Relay, however, has more knowledge than the JS runtime does about how this data can be accessed: it can analyze the currently active queries against the object graph to determine which records are required to fulfill those queries. This is what the garbage collection feature does: remove records that may not be referenced by any active query.

Note that this has some aspects in common with standard garbage collection in programming language runtimes. There is a mapping of identifiers (memory addresses) to values. Each value may contain links (pointers) to other records (blocks of memory). Because the graph has cyclic references, standard cache eviction strategies - LIFO, LRU, etc - don't necessarily apply as they might evict data that is still referenced.

I hope this helps shed some light on this feature. Questions and suggestions (PRs) welcome!

This isn't JS runtime object garbage collection. As others have said, it's cache eviction. Bad naming, perhaps.

But if React is too much for you (tiny API surface, can learn in an afternoon), Relay will be way too much. I wouldn't bother reading more about them.

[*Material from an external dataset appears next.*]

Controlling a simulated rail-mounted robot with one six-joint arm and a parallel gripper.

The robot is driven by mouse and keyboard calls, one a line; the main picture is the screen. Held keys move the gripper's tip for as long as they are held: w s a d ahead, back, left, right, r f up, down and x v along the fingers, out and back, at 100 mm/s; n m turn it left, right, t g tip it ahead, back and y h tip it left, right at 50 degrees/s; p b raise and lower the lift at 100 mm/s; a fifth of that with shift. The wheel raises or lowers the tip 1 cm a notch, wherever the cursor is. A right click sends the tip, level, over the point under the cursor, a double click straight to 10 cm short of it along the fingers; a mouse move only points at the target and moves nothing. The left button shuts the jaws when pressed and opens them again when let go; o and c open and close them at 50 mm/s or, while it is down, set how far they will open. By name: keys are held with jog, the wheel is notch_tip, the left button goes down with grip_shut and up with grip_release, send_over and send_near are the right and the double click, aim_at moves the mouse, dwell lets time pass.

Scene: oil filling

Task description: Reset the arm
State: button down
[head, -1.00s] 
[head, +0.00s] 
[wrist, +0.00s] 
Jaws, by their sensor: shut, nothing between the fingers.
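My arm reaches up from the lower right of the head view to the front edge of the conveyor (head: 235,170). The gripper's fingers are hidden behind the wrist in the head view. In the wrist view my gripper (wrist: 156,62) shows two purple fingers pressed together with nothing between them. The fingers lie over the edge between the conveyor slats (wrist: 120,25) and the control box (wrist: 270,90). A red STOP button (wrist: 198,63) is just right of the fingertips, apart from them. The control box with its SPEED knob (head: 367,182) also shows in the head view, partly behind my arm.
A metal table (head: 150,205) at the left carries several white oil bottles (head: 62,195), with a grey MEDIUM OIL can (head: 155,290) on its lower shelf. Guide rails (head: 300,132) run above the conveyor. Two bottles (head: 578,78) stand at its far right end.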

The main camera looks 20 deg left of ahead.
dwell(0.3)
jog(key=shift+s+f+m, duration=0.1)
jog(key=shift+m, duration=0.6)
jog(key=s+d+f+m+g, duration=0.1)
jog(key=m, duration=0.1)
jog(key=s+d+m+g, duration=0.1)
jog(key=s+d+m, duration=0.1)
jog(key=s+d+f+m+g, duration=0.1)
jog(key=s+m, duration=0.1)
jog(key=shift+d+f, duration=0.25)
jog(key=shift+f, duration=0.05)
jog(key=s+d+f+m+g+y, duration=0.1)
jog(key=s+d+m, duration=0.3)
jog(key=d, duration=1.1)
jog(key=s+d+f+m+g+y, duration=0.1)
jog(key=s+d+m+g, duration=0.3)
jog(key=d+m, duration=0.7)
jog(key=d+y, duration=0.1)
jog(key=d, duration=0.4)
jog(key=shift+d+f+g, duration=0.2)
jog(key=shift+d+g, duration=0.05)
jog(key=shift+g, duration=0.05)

FB employs one of the world's best C++ developers (Andrei Alexandrescu) to write custom string implementations and maintain/extend their homegrown PHP VM. Their development practices would be completely unsustainable for any company that has anything resembling economic accountability.
Andrei left Facebook almost two years ago https://forum.dlang.org/post/xsqrdgwnzehdmfmvcznn@forum.dlan...
Ah, many companies have homegrown languages they use internally. You don't even have to be a big company to do so. Wasabi is an example of that.
True; I just disagree with the general tendency to treat everything FB or Google does as the holy grail of best practices (or even good at all) for the average company.